REASON contributors continue their active participation in public-policy debates. David Henderson had an excellent article, "The Myth of MITI," in the August 8 issue of Fortune. Steve Hanke debated Gaylord Nelson, president of the Wilderness Society, on the policies of James Watt on Cable News Network, September 28. Fred Miller had an excellent article on the Third World infant formula controversy in Barron's on September 26, citing James Hickel's December 1981 article from REASON. And John Baden's new think tank, the Political Economy Research Center, received a full-page write-up in Business Week's October 24 issue.

REASON contributor Don Feder, who is also editor of the newsletter On Principle, is now a Boston Herald columnist as well.

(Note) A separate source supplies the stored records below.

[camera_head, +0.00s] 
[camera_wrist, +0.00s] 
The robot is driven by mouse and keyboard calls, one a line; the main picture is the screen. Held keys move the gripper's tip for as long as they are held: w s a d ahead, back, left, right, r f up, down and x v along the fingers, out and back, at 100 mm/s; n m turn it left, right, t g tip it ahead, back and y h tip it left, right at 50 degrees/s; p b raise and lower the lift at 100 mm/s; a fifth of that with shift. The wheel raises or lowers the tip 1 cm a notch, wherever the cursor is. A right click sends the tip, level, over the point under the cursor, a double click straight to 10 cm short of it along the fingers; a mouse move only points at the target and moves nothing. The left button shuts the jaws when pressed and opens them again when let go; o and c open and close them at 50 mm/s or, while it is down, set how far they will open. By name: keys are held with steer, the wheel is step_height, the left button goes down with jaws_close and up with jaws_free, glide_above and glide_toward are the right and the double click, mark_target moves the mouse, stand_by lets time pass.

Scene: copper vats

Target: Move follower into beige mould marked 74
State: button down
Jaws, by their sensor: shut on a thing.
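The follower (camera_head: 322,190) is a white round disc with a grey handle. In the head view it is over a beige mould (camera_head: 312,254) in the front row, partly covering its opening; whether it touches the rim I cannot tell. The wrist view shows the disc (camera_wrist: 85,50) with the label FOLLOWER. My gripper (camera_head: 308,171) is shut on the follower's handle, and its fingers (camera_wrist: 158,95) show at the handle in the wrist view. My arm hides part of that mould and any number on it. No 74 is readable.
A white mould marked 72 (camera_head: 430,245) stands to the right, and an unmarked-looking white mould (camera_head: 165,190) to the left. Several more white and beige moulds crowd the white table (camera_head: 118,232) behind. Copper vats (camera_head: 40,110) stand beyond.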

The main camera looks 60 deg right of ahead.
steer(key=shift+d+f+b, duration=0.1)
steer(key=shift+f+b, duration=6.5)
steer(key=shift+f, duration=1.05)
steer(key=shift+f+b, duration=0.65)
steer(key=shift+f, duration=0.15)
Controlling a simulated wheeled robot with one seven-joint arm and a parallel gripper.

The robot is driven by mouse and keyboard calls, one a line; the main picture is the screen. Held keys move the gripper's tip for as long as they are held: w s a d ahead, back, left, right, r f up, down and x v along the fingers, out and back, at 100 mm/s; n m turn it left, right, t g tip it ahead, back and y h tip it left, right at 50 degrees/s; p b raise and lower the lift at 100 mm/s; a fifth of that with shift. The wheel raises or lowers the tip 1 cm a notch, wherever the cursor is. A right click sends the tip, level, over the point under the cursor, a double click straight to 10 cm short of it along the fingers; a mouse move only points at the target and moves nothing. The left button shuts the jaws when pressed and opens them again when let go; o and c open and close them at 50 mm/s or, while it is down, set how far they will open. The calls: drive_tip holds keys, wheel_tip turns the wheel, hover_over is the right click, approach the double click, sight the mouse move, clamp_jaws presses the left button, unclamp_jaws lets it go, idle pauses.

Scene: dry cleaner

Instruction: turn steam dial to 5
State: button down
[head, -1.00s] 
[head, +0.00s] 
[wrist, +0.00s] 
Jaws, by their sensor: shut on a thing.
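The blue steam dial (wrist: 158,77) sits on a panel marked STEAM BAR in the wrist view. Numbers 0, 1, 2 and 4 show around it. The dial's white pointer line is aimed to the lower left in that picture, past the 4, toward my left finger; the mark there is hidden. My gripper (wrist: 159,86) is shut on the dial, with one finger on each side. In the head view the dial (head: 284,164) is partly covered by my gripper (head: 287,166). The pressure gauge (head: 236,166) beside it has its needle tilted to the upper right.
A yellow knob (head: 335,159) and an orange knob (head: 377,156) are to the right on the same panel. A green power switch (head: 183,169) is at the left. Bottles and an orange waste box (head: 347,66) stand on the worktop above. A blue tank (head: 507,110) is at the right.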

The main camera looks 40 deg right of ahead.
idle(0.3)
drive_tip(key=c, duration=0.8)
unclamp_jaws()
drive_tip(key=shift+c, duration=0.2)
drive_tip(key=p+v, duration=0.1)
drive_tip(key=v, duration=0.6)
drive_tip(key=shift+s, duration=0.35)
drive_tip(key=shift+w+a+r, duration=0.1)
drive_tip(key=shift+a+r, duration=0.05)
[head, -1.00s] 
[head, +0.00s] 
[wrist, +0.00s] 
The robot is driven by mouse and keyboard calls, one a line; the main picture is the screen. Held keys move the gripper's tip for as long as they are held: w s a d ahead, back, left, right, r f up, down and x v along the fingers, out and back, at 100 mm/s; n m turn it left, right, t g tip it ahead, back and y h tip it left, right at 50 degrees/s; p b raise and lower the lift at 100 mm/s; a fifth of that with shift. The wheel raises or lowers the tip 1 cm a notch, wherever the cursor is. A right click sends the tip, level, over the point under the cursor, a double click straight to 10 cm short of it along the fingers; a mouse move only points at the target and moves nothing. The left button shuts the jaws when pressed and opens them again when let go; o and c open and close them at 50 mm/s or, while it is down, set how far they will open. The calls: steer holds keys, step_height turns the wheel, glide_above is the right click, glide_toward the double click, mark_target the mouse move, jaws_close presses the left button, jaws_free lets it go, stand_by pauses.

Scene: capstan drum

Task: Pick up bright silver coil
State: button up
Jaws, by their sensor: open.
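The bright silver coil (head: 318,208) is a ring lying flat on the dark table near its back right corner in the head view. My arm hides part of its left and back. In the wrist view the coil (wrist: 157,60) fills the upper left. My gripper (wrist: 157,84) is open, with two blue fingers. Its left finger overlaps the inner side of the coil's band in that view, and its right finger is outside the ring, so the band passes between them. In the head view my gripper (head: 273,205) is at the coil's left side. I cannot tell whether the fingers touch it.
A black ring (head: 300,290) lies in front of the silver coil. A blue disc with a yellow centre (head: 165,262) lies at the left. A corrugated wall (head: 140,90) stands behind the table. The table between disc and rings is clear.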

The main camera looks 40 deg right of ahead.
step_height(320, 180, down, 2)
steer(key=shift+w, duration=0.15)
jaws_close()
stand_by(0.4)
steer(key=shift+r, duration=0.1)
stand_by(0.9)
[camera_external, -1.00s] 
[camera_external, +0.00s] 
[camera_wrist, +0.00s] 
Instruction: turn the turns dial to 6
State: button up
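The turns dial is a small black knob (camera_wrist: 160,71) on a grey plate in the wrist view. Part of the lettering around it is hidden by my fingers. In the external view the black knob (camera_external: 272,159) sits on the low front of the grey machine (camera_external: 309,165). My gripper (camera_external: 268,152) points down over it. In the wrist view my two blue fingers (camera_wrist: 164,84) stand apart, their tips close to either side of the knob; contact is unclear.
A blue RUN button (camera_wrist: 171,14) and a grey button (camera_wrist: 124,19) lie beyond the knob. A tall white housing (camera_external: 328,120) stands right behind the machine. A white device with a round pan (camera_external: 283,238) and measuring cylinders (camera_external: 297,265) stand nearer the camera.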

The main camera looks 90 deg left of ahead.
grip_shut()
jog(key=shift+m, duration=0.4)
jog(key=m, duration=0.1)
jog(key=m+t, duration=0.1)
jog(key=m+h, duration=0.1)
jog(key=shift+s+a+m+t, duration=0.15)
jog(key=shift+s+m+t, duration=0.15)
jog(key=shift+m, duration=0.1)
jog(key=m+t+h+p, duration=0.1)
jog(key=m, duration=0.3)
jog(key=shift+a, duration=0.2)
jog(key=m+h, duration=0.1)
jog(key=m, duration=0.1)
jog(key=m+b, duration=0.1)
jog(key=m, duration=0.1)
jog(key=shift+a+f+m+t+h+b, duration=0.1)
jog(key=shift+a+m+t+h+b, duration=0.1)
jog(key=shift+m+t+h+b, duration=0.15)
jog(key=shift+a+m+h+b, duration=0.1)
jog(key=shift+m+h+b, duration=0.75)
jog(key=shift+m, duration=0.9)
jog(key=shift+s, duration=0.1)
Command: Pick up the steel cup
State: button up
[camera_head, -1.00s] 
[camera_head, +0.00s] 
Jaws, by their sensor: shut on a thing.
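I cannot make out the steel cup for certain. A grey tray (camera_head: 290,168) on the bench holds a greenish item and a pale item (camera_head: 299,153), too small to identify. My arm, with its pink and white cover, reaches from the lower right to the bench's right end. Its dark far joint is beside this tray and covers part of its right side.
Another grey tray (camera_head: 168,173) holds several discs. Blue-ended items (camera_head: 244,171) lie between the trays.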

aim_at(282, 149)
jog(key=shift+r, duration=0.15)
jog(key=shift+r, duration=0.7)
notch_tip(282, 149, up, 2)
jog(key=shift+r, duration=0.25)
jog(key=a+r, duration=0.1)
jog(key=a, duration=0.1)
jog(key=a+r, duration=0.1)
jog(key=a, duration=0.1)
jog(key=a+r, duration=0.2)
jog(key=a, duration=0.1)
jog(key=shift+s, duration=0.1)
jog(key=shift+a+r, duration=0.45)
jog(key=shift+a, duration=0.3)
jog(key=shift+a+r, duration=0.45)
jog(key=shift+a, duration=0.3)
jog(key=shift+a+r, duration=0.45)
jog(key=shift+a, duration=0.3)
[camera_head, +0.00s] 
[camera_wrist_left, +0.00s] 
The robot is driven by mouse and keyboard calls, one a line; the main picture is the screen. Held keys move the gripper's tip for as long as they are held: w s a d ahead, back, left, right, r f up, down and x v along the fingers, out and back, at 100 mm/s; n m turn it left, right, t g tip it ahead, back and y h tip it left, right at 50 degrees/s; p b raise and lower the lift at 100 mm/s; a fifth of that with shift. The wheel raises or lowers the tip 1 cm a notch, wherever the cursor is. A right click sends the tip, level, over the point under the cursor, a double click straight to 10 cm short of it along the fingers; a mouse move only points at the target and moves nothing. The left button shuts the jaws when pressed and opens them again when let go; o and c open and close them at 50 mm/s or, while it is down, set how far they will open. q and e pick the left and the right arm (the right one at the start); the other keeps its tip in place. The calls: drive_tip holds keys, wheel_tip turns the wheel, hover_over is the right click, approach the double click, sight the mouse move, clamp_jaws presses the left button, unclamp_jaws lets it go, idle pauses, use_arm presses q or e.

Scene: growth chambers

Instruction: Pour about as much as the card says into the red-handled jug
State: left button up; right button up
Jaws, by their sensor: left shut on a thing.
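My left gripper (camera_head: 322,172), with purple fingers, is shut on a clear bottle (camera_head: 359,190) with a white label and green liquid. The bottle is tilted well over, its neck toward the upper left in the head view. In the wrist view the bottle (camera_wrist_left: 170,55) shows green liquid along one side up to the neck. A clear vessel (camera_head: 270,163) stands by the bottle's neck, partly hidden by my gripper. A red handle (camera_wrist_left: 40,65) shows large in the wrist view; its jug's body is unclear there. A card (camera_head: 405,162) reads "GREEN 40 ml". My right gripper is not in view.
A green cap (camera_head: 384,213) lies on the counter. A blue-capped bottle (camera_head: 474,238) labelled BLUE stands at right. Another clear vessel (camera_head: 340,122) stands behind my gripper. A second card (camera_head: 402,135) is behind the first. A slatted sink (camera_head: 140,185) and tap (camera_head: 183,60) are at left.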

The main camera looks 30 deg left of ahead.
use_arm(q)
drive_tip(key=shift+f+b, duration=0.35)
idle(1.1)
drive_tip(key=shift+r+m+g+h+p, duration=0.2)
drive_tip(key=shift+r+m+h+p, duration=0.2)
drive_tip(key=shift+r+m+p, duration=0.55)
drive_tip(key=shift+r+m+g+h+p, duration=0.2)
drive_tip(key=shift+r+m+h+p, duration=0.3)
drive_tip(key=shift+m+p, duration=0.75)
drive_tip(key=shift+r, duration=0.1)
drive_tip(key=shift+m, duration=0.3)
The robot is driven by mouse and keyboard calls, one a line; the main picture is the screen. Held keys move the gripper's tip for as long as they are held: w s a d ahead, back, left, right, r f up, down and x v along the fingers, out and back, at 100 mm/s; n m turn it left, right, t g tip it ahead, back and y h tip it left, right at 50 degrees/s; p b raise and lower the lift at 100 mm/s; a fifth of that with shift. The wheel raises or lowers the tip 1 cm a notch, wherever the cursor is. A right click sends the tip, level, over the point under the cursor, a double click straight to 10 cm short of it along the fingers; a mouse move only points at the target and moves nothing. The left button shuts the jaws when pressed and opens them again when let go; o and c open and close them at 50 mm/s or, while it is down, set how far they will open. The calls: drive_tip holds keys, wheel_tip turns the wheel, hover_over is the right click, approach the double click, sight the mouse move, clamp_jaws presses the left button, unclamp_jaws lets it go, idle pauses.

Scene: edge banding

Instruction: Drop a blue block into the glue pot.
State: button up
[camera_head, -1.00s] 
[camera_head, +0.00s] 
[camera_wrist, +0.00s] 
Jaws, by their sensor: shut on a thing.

That brings to three the number of Boston-based columnists with individualist/free-market perspectives, the other two being Warren Brookes (interviewed in REASON in the October issue) and REASON Contributing Editor David Brudnoy.

The Reason Foundation's people are a busy group, traveling and speaking on behalf of liberty in many contexts. In October, I traveled to Connecticut to present a paper on privatization of roads and bridges at the annual meeting of the Eno Foundation for Transportation. It will be published in a forthcoming issue of Eno's Transportation Quarterly. I also gave a talk based on the Reason Foundation's forthcoming book, Defending a Free Society, at the Future of Freedom Conference in Long Beach. Also over the fall, Senior Editor Manny Klausner and I took part in a Los Angeles seminar on monetary reform, organized by Reason Foundation trustee Joe Coberly for the Committee on Monetary Research and Education. Manny also took part in a Denver conference on private education and the law, sponsored by Mountain States Legal Foundation. And he and I have both joined the advisory board of the new National Council for Better Education, a market-oriented group, whose chairman is frequent REASON contributor Sam Blumenfeld.

On the publication front, Senior Editor Tibor Machan and former trustee M. Bruce Johnson have coedited the book Rights and Regulations, just released by the Pacific Institute. Assistant Editor Paul Gordon continues to be featured frequently on the op-ed page of USA Today, most recently (October 25) on education vouchers. My own piece on airline deregulation appeared on that page October 4. And I was pleased to be one of a group of distinguished contributors (including Martin Anderson, Robert Bartley, George Gilder, Arthur Laffer, and Jude Wanniski) to an American Spectator symposium on the subject, "Is Supply-Side Economics Dead?" appearing in the magazine's November issue.

Several more REASON articles have been reprinted, thereby reaching much wider audiences. Patty Newman's hard-hitting "Harvest of Power" (September) was reprinted in the Arizona Republic's Sunday feature section on September 18. The Reading Reform Foundation has become the latest in a long list of educational groups to reprint Sam Blumenfeld's "The Victims of 'Dick and Jane'" (from October 1982). And Locus, the leading science fiction fan magazine, is reprinting Poul Anderson's review of Neil Schulman's book The Rainbow Cadenza from our October issue.

Here's an organization you should know about if you're thinking of teaching your kids at home but fear possible legal hassles. The Home School Legal Defense Association (Box 26280, Fort Worth, TX 76121) offers an insurance-like service for homeschoolers. For an annual $65 membership fee, they say they will provide complete legal representation in the event of threatened or actual legal action. Their brochure includes an endorsement from Dr. Raymond S. Moore, an authority on home schooling whose work was discussed in our April cover story on the subject.